## Begin Source data
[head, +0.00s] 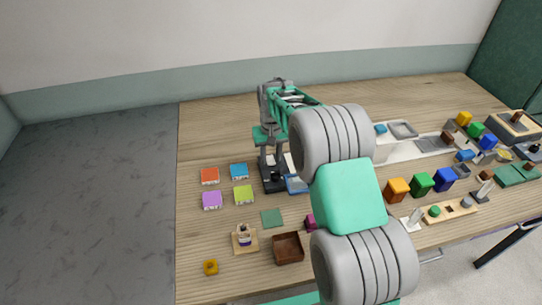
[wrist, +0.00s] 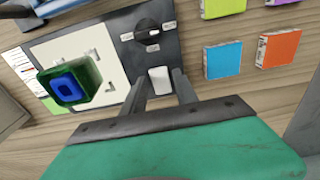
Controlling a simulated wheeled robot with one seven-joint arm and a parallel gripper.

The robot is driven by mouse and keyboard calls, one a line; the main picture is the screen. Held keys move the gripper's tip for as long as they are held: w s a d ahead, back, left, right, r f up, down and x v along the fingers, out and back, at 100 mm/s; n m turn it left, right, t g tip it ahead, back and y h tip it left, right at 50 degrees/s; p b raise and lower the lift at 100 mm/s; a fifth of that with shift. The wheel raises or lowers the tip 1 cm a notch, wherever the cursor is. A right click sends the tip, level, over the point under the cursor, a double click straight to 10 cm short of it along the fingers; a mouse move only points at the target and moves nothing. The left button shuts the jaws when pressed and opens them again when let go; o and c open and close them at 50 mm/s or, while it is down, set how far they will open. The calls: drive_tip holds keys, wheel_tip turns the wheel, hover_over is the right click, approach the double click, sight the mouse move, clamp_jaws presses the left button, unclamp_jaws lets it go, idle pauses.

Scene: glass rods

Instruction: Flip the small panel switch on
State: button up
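The dark switch panel (wrist: 152,45) is in the upper middle of the wrist view. It carries a round black knob (wrist: 148,33) with small white labels around it and a white rocker switch (wrist: 160,79). My gripper (wrist: 160,80) points at the panel, its two dark fingers apart on either side of the white switch. I cannot tell whether they touch it or which way it is tipped. In the head view the panel (head: 273,183) is partly hidden below my gripper.
A green and blue block (wrist: 68,82) is on a white marked plate left of the panel in the wrist view. Coloured tiles (head: 210,176) lie left of the panel in the head view. A brown box (head: 288,248) is nearer. Several blocks and trays crowd the right.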

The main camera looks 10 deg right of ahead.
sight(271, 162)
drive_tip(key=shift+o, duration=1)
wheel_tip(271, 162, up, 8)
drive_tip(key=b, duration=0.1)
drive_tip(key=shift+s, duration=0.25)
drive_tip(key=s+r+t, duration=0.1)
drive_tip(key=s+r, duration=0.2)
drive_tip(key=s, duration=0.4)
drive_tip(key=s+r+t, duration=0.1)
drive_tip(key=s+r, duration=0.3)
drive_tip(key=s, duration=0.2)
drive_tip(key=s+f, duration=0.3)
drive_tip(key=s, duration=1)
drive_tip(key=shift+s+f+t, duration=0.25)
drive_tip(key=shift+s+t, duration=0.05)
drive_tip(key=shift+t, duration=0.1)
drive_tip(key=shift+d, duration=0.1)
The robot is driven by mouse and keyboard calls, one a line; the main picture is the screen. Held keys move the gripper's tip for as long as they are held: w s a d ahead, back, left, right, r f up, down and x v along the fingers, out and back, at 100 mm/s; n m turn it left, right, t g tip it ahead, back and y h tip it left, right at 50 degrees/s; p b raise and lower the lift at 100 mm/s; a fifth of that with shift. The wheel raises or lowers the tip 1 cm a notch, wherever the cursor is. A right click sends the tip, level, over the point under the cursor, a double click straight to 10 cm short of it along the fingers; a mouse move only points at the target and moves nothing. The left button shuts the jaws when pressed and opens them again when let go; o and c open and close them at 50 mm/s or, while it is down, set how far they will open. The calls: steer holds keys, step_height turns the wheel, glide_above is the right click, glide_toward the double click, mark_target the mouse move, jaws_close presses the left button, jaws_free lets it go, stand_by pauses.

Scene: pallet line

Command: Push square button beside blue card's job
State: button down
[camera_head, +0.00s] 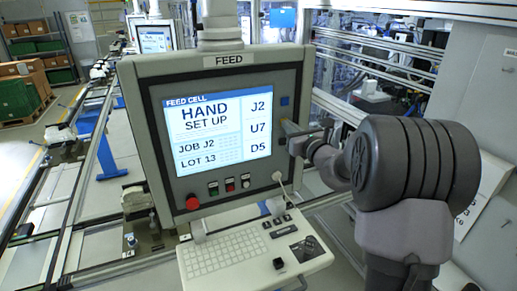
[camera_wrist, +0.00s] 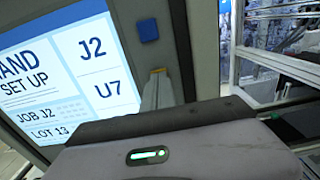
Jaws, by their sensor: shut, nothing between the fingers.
## End Source data
# Written exercise
Restate each of the entries above word for word and skip every image.

# The result
[head, +0.00s] 
[wrist, +0.00s] 
Controlling a simulated wheeled robot with one seven-joint arm and a parallel gripper.

The robot is driven by mouse and keyboard calls, one a line; the main picture is the screen. Held keys move the gripper's tip for as long as they are held: w s a d ahead, back, left, right, r f up, down and x v along the fingers, out and back, at 100 mm/s; n m turn it left, right, t g tip it ahead, back and y h tip it left, right at 50 degrees/s; p b raise and lower the lift at 100 mm/s; a fifth of that with shift. The wheel raises or lowers the tip 1 cm a notch, wherever the cursor is. A right click sends the tip, level, over the point under the cursor, a double click straight to 10 cm short of it along the fingers; a mouse move only points at the target and moves nothing. The left button shuts the jaws when pressed and opens them again when let go; o and c open and close them at 50 mm/s or, while it is down, set how far they will open. The calls: drive_tip holds keys, wheel_tip turns the wheel, hover_over is the right click, approach the double click, sight the mouse move, clamp_jaws presses the left button, unclamp_jaws lets it go, idle pauses.

Scene: glass rods

Instruction: Flip the small panel switch on
State: button up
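The dark switch panel (wrist: 152,45) is in the upper middle of the wrist view. It carries a round black knob (wrist: 148,33) with small white labels around it and a white rocker switch (wrist: 160,79). My gripper (wrist: 160,80) points at the panel, its two dark fingers apart on either side of the white switch. I cannot tell whether they touch it or which way it is tipped. In the head view the panel (head: 273,183) is partly hidden below my gripper.
A green and blue block (wrist: 68,82) is on a white marked plate left of the panel in the wrist view. Coloured tiles (head: 210,176) lie left of the panel in the head view. A brown box (head: 288,248) is nearer. Several blocks and trays crowd the right.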

The main camera looks 10 deg right of ahead.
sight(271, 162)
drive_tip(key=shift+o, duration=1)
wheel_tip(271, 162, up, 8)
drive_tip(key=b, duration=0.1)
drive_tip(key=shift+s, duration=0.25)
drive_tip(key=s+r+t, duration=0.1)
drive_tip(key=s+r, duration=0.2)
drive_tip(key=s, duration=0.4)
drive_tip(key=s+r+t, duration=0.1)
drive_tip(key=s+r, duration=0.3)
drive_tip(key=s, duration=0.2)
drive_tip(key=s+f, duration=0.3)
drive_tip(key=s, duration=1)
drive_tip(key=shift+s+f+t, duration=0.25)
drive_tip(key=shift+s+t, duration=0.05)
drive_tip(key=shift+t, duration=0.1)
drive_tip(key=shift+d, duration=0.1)
The robot is driven by mouse and keyboard calls, one a line; the main picture is the screen. Held keys move the gripper's tip for as long as they are held: w s a d ahead, back, left, right, r f up, down and x v along the fingers, out and back, at 100 mm/s; n m turn it left, right, t g tip it ahead, back and y h tip it left, right at 50 degrees/s; p b raise and lower the lift at 100 mm/s; a fifth of that with shift. The wheel raises or lowers the tip 1 cm a notch, wherever the cursor is. A right click sends the tip, level, over the point under the cursor, a double click straight to 10 cm short of it along the fingers; a mouse move only points at the target and moves nothing. The left button shuts the jaws when pressed and opens them again when let go; o and c open and close them at 50 mm/s or, while it is down, set how far they will open. The calls: steer holds keys, step_height turns the wheel, glide_above is the right click, glide_toward the double click, mark_target the mouse move, jaws_close presses the left button, jaws_free lets it go, stand_by pauses.

Scene: pallet line

Command: Push square button beside blue card's job
State: button down
[camera_head, +0.00s] 
[camera_wrist, +0.00s] 
Jaws, by their sensor: shut, nothing between the fingers.

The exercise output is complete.